When I saw and heard the heartbreak in the pastor’s wife it was like seeing a future glimpse of Shin and I saying our goodbyes to a church that voted us out. Shin may or may not pastor a church someday, but their story was still ours. Shin asked me if I could receive it joyfully if that happened to us and I told him after getting through the hurt and anger I would be able to accept it after returning to God. He also said he would see beyond the ugly circumstances and see it as God leading us in a different direction. So we silently embraced God’s sovereignty in the back of our minds as we drove home, and- I think in some way a stepping stone of grace was embedded in us to help us cross that path someday.

God reminded me just prior to this event that His decisions and our suffering have a redemptive purpose further down the line. Always. Always.

In the meanwhile I’m asking the Lord to bring an Ezra to rebuild the temple and a Nehemiah to rebuild the walls. To bring back the exiles and stir us to make a renewed covenant to follow the Lord. God help us.

Holy Spirit & Forgiveness

Filed under: Just Writing — Annie at 8:09 am on Monday, August 4, 2008

I was awakened suddenly around 4:30AM and unable to go back to sleep. I asked God to talk to me and “John 18” popped in my head. So I turned on the light and went there. It was about Jesus arrest and crucifixion and reappearing to the disciples after resurrecting.

I was particularly struck by 20:21-23 when Jesus appeared the first time. He gives the first charge to his disciples saying, “As the Father has sent me, I am sending you.” and then, “Receive the Holy Spirit.” That means they received the Holy Spirit before Pentecost. But he also says, “If you forgive anyone his sins, they are forgiven: if you do not forgive them, they are not forgiven.”

I pondered that. Receiving the Spirit was a big thing. But He follows it by talking about forgiveness as the very first thing.

Then I remembered how when Jesus healed the lame man saying, “Your sins are forgiven,” the pharisees said to themselves, “Who can forgive sins but God alone?” Mark 2:7, Luke 5:21. If it was blasphemous even for a man claiming to be the son of God, then maybe it was preposterous to imagine his disciples forgiving others. Then it hit me what a huge privilege God had given his disciples to have the authority to forgive. Having the Spirit of God allowed them this ability.
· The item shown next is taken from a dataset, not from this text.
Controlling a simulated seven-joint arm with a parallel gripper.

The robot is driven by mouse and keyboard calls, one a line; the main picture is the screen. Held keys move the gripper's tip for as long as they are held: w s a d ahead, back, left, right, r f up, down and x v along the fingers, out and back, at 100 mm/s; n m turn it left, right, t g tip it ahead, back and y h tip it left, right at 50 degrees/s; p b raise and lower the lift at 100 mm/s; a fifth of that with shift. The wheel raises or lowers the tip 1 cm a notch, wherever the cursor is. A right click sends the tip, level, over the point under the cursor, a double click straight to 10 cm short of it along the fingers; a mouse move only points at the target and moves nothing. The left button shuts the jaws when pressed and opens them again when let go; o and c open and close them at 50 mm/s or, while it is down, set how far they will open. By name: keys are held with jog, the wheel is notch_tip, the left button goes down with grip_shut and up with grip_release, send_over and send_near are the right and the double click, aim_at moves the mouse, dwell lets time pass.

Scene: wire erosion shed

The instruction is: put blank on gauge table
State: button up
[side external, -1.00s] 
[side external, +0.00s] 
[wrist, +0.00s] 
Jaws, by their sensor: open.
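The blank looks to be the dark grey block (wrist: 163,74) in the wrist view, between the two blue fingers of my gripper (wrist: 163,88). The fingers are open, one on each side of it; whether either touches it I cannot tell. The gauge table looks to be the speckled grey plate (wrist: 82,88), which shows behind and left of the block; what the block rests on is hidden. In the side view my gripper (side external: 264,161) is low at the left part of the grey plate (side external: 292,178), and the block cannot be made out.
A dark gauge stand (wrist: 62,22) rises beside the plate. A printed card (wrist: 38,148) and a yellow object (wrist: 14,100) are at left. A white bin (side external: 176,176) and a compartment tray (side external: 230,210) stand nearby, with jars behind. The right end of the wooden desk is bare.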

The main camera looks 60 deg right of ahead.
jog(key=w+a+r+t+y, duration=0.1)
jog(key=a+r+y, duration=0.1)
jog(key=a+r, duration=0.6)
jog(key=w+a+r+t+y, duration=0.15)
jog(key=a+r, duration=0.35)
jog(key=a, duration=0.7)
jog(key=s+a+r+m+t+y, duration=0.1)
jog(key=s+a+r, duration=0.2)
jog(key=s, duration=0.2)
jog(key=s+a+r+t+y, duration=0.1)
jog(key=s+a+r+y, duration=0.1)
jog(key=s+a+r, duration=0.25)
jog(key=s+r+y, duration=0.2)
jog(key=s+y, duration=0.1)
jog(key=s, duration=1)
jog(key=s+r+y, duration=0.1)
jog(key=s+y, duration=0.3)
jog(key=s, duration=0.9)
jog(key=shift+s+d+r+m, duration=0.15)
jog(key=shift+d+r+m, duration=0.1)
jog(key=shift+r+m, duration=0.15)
Then my mind went back to all the teachings I could think of where Jesus had taught this earlier. The Lord’s prayer, “Forgive us our sins as we forgive our trespassers.” Matthew 6:12. And about forgiving our brother seventy seven times. Matthew 18:22. And quite possibly to Peter about loosing and binding? Not sure about that one.
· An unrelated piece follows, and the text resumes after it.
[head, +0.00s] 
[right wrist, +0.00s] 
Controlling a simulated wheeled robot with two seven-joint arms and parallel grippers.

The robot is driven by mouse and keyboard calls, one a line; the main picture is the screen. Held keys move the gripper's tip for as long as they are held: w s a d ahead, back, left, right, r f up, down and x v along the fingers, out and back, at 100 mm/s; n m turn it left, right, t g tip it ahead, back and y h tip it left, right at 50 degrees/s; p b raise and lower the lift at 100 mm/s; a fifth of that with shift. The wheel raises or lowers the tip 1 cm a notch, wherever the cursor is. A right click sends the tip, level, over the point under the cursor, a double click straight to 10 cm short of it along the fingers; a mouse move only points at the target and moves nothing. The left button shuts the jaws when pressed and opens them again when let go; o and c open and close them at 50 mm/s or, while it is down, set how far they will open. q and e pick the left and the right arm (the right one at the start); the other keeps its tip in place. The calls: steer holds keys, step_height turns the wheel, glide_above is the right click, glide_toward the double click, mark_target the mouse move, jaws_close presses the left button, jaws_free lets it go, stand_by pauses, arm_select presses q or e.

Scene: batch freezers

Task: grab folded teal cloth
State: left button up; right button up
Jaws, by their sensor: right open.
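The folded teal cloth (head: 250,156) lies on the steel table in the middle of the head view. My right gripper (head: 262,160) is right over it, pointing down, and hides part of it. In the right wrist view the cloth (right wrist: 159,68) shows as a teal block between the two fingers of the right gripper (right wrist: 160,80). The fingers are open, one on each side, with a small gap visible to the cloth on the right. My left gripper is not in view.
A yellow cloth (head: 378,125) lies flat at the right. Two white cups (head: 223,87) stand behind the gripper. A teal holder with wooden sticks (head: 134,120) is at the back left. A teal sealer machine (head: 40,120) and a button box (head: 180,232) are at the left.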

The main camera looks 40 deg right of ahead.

It’s not that forgiveness was a new concept actually. I did a word search in the Old Testament for forgive and there are lots of passages about one human asking forgiveness of another. So I’m confused. Isn’t it plain logic that if you forgive someone for their sins the sins will be forgiven? And if you don’t, his sins won’t be forgiven? Have I taken something big for granted or did Jesus mean something else? Why was that almost the first thing he said?

Or did he say this to tell his disciples that he forgave them for deserting him, or a statement to all of mankind about their redemption from sin? But what would that have to do with the Holy Spirit? Ohh… unless having the Holy Spirit means they are under the new Spiritual Law of Life where the way you treat others has bearing on how God will treat us, like, “If you forgive others your own sins will be forgiven.”

I scanned Hebrews for anything and found in Hebrews 10:15-18 that Paul says that after Jesus’ sacrifice once and for all, “I will put my laws in their hearts, and I will write them on their minds. Their sins and lawless acts I will remember not more. And where these have been forgiven, there is no longer any sacrifice for sin.” Maybe it was to state the abolishment of offering sacrifices.

Anyhow, all I know is that we all want to get to a place where we’re forgiven. So maybe Jesus was passing the torch and saying, “Take it from here men.” Of course that brings up questions of catholicism and man being given an office to forgive man for his sins when Jesus forgave us all.

This is actually a very deep well and I need revelation!!